_DATASET CONTENT:_
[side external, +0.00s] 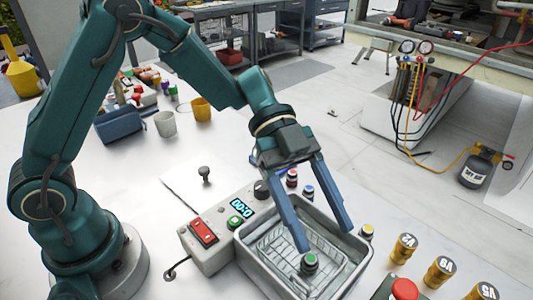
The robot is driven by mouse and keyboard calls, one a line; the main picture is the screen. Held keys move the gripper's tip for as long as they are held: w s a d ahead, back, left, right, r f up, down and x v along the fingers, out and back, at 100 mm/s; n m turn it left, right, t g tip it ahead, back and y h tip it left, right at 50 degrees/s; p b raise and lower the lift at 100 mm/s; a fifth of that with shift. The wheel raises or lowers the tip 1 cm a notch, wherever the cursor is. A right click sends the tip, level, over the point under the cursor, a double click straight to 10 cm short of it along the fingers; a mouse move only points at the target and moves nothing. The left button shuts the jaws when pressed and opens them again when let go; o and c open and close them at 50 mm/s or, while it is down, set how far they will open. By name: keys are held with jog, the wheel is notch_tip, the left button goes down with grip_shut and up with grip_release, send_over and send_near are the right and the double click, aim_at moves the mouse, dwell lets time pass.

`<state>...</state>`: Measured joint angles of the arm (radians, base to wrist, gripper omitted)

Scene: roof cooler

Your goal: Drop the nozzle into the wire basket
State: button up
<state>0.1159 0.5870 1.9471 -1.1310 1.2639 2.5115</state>
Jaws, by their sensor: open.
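The wire basket (290,238) sits inside the open metal tank (364,266) of a bench unit. A small dark nozzle with a green top (310,264) shows at the near part of the basket, just below the tip of one finger. I cannot tell whether it rests on the basket floor or touches the finger.
The control box (207,240) with a red switch and lit display adjoins the tank. Cups (201,108) and a blue case (120,124) stand at back left. The white tabletop between is mostly clear.

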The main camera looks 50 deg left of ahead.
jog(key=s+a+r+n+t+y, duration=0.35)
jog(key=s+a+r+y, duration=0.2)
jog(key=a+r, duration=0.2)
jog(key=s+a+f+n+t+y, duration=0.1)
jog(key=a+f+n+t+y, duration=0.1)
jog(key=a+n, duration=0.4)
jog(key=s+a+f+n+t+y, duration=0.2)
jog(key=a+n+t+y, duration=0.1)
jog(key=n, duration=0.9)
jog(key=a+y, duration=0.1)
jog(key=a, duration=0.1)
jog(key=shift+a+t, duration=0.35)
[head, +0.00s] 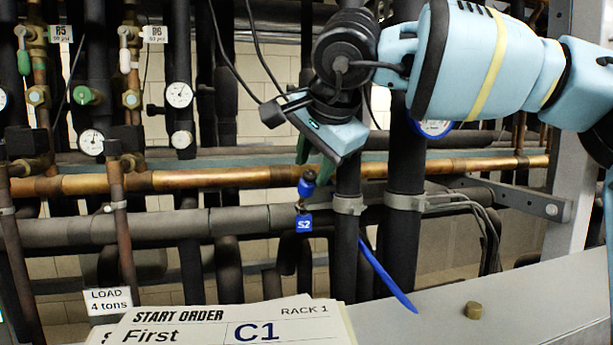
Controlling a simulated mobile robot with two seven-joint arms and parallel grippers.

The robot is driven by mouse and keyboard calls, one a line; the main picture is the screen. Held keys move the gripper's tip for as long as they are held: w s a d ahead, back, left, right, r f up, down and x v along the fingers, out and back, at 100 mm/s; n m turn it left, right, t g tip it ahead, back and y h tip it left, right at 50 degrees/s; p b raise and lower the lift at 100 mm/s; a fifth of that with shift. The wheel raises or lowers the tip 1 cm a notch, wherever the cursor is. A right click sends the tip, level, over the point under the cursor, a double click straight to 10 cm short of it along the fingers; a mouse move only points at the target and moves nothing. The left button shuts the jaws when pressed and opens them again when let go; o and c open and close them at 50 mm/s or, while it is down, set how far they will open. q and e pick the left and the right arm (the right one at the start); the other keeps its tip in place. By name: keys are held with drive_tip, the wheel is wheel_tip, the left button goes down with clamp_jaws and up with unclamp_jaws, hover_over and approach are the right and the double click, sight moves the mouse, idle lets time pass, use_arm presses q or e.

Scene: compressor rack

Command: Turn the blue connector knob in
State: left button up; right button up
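The blue connector knob (307,186) is small and sits at the copper pipe in the middle of the head view, above a blue tag marked S2 (304,223). My right gripper (314,166) comes down from the upper right and points at the knob. Its two dark green fingers are apart, with a gap between them, and their tips are just above and beside the knob. I cannot tell whether a finger touches it. The upper part of the knob is close behind the fingertips. My left gripper is not in view.
Thick black vertical pipes (405,230) stand right of the knob, with a long blue lever (386,276) below. A copper pipe (220,178) crosses behind. Gauges (179,95) and valves are at left.

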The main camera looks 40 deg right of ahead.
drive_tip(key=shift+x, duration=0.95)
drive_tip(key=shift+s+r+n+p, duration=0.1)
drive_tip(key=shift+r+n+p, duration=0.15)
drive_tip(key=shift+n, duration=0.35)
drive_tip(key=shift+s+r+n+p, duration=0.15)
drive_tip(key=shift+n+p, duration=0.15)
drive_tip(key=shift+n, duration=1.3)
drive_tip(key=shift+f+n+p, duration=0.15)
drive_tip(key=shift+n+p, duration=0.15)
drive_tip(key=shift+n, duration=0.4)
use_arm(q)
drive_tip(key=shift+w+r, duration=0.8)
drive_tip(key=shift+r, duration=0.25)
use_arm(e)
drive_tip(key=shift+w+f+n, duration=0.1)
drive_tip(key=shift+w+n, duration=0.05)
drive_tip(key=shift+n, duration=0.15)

_TASK OBJECTIVE:_ Retype only the lines above from the one with "Scene: roof cooler" through the one with "[head, +0.00s]", exactly and with both ends. Images stay out.

_RESULT OF THE EXERCISE:_
Scene: roof cooler

Your goal: Drop the nozzle into the wire basket
State: button up
<state>0.1159 0.5870 1.9471 -1.1310 1.2639 2.5115</state>
Jaws, by their sensor: open.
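The wire basket (290,238) sits inside the open metal tank (364,266) of a bench unit. A small dark nozzle with a green top (310,264) shows at the near part of the basket, just below the tip of one finger. I cannot tell whether it rests on the basket floor or touches the finger.
The control box (207,240) with a red switch and lit display adjoins the tank. Cups (201,108) and a blue case (120,124) stand at back left. The white tabletop between is mostly clear.

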The main camera looks 50 deg left of ahead.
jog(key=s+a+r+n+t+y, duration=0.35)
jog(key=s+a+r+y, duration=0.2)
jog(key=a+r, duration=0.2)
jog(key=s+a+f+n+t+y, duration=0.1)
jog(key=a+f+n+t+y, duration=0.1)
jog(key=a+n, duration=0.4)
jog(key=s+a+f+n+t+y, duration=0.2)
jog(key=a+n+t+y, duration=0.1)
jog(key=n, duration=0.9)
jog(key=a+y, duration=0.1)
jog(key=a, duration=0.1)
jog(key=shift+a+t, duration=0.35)
[head, +0.00s] 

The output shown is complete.